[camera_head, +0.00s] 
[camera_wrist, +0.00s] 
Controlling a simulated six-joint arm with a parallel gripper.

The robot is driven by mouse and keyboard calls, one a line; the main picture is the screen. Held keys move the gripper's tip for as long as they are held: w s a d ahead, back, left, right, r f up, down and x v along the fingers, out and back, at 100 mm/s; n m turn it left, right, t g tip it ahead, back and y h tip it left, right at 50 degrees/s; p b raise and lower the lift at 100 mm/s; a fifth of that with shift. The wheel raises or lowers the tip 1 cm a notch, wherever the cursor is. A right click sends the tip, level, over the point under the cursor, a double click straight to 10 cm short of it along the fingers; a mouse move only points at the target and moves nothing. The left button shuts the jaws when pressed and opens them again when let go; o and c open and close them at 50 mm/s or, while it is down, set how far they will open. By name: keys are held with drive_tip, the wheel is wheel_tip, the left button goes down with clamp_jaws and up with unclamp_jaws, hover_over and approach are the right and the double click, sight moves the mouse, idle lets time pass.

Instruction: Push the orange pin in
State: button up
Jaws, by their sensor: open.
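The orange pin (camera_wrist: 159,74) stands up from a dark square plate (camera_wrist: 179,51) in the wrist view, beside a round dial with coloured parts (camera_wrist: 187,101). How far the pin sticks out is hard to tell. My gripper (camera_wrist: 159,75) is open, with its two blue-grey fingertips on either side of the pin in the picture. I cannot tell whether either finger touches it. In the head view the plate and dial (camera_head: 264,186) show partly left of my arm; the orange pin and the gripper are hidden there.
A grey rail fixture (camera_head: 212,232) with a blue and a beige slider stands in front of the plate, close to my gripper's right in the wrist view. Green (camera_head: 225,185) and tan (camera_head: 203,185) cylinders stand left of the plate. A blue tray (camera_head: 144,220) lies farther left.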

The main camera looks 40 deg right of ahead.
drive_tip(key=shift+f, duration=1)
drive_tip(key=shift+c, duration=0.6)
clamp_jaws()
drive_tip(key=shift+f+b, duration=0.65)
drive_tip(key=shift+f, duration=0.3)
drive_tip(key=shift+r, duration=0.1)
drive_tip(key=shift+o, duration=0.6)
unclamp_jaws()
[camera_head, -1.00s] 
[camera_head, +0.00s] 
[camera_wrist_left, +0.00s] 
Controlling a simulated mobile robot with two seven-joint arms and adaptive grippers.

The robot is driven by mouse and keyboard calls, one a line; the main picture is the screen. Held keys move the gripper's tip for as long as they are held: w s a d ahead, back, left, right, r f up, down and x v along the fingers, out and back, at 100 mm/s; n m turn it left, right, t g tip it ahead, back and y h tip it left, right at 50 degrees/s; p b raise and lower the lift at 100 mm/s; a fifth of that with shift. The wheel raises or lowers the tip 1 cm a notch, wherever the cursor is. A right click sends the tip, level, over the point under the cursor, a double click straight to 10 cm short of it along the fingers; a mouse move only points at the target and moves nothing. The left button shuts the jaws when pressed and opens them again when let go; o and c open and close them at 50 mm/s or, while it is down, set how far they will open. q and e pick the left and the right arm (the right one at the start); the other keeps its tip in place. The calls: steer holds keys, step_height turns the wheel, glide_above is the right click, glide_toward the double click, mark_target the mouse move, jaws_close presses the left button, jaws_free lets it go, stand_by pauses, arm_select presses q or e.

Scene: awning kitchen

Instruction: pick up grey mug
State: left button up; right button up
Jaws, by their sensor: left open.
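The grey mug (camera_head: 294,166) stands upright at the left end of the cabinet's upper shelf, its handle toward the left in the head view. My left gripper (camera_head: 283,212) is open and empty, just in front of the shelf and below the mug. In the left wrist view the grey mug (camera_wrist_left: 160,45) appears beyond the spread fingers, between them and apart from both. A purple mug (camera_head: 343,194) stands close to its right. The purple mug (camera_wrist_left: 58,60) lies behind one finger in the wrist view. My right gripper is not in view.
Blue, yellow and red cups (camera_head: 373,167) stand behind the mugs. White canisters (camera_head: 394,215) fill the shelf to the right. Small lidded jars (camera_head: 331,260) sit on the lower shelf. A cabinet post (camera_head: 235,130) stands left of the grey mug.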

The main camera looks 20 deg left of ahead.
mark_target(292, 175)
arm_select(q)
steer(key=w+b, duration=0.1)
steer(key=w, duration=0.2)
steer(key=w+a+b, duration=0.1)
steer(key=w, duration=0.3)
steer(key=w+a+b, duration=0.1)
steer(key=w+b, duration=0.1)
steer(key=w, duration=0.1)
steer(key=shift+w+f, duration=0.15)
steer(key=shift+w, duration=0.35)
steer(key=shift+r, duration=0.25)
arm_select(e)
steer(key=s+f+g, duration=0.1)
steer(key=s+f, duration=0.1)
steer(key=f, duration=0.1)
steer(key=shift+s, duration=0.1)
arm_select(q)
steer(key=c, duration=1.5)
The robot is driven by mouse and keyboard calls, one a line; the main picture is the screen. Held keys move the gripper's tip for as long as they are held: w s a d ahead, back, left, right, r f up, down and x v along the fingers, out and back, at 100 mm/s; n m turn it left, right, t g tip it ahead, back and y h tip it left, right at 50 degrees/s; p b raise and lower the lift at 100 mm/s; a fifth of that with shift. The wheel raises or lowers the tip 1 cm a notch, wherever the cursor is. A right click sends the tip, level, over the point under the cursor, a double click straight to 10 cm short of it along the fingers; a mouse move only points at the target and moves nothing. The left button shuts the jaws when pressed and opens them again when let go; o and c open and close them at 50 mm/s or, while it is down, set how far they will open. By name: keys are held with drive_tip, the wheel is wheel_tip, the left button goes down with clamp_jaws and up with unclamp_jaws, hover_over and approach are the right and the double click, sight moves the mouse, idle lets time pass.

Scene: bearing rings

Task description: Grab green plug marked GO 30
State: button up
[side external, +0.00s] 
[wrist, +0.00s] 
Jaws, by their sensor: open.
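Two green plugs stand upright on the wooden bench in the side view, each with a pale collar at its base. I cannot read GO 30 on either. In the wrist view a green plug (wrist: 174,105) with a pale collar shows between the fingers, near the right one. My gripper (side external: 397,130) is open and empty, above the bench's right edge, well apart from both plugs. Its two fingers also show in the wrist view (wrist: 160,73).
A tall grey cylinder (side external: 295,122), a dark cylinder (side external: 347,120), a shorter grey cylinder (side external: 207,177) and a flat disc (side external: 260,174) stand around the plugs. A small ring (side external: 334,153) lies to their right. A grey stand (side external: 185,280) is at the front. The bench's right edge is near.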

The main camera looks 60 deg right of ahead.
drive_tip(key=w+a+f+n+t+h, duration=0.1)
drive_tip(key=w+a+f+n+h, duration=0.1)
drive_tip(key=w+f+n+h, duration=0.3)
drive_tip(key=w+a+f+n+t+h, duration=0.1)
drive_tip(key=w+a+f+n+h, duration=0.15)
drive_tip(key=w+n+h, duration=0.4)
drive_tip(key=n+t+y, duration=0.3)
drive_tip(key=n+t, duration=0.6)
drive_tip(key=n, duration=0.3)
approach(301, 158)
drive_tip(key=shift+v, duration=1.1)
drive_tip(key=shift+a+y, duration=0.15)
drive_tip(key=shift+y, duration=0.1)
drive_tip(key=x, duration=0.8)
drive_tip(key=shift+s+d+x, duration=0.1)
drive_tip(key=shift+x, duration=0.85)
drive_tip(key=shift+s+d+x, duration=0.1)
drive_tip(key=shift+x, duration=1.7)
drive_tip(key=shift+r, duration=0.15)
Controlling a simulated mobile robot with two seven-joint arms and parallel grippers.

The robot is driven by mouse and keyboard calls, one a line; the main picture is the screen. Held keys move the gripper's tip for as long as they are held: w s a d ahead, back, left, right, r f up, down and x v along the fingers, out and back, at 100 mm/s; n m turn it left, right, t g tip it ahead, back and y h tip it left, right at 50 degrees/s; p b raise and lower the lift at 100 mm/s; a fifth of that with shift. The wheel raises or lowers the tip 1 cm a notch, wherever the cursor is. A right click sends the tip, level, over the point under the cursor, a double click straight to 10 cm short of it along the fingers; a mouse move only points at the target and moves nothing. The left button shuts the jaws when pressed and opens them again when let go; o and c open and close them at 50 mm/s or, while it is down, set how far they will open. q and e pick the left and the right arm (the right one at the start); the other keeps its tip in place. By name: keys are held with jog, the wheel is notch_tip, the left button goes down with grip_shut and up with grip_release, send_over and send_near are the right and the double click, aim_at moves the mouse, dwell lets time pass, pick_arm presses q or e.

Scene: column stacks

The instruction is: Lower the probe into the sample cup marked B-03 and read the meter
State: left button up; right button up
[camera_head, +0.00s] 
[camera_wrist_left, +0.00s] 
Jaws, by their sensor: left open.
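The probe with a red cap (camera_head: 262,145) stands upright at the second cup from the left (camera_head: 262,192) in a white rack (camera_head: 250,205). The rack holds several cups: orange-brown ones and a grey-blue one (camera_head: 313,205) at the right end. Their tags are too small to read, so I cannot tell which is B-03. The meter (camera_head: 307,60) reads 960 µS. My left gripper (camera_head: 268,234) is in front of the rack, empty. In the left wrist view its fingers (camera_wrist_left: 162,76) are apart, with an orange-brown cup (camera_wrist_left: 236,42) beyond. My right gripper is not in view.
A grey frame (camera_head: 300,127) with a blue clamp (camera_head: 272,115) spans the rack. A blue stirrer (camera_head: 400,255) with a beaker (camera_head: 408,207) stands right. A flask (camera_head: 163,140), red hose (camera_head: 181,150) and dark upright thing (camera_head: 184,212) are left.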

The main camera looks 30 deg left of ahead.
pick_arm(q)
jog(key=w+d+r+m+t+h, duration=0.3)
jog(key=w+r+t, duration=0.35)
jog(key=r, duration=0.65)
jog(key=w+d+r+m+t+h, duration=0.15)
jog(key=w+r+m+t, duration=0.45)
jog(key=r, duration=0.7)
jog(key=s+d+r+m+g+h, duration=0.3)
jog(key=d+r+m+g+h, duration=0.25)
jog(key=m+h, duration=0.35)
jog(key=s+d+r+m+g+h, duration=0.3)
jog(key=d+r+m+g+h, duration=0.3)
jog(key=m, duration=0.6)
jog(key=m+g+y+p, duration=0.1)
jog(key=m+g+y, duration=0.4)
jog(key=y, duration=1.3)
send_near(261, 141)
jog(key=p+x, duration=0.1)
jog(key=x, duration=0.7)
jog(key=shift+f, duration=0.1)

REQUIREMENTS: From the data, pick out every line that includes "Controlling".

RESPONSE:
Controlling a simulated six-joint arm with a parallel gripper.
Controlling a simulated mobile robot with two seven-joint arms and adaptive grippers.
Controlling a simulated mobile robot with two seven-joint arms and parallel grippers.

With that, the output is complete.